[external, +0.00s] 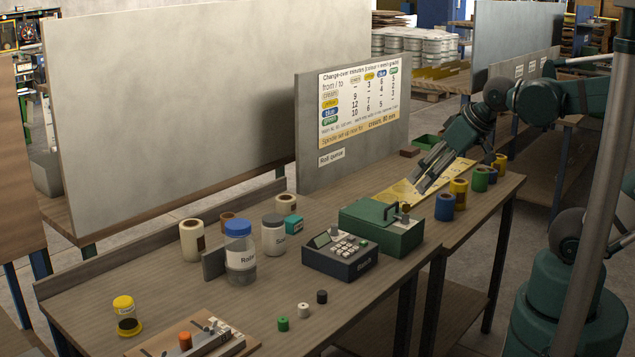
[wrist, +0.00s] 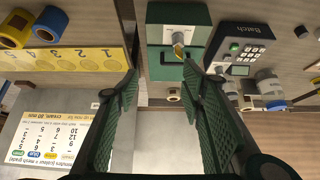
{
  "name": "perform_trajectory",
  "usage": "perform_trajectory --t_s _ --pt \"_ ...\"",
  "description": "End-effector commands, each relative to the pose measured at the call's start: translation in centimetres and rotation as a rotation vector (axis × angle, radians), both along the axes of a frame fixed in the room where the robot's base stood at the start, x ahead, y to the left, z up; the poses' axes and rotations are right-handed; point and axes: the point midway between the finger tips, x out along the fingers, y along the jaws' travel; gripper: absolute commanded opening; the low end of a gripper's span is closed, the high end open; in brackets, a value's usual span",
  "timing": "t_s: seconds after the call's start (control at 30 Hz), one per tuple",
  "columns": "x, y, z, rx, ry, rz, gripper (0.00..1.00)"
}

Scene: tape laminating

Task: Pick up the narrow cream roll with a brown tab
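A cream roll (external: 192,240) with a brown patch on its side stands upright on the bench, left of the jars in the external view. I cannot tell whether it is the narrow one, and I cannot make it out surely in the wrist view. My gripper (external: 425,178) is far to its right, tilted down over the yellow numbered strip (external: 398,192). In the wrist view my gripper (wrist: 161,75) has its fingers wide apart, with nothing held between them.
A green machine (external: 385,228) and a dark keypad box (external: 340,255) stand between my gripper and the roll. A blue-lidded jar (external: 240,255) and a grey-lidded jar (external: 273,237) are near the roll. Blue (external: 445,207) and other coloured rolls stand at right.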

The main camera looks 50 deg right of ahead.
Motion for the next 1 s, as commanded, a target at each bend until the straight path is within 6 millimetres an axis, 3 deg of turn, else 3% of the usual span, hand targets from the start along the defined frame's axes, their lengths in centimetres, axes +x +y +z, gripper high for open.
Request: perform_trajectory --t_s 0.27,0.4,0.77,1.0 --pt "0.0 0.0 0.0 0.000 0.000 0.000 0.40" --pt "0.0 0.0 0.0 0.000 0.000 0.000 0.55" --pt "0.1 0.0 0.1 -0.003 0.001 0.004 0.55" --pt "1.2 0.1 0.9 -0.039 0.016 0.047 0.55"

--

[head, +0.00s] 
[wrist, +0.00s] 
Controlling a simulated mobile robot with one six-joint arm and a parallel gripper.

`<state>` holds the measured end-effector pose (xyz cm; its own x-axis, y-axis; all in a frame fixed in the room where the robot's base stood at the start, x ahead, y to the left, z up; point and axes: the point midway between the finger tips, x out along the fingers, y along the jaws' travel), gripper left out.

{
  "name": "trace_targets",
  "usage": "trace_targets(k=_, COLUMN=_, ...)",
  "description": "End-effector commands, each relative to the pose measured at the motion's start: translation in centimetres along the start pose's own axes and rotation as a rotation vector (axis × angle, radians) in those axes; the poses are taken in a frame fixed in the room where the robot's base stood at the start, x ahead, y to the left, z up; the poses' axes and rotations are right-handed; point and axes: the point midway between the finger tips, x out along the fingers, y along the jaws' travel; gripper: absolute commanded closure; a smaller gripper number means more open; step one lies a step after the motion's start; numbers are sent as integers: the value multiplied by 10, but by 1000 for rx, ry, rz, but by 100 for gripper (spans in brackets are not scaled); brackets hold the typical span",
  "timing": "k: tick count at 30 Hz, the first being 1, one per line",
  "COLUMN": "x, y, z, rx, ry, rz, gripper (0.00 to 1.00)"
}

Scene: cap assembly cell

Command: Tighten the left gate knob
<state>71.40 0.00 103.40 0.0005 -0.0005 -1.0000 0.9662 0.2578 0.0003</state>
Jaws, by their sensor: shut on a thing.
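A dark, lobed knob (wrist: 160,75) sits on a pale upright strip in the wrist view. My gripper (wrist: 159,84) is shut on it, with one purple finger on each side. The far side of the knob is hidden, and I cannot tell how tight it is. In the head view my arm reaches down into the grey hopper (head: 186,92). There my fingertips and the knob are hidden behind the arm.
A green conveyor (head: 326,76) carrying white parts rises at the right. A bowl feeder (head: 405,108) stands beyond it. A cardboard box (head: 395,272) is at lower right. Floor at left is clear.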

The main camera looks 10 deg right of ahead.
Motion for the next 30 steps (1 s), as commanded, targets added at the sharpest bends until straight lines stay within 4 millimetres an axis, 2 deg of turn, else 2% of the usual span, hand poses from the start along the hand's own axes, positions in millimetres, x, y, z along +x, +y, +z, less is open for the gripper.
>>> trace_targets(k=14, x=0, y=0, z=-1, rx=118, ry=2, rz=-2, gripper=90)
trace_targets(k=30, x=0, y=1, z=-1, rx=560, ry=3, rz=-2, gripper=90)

What is needed: Across the records, how many lines contain "looks"? Only the number should be given.

Task output: 2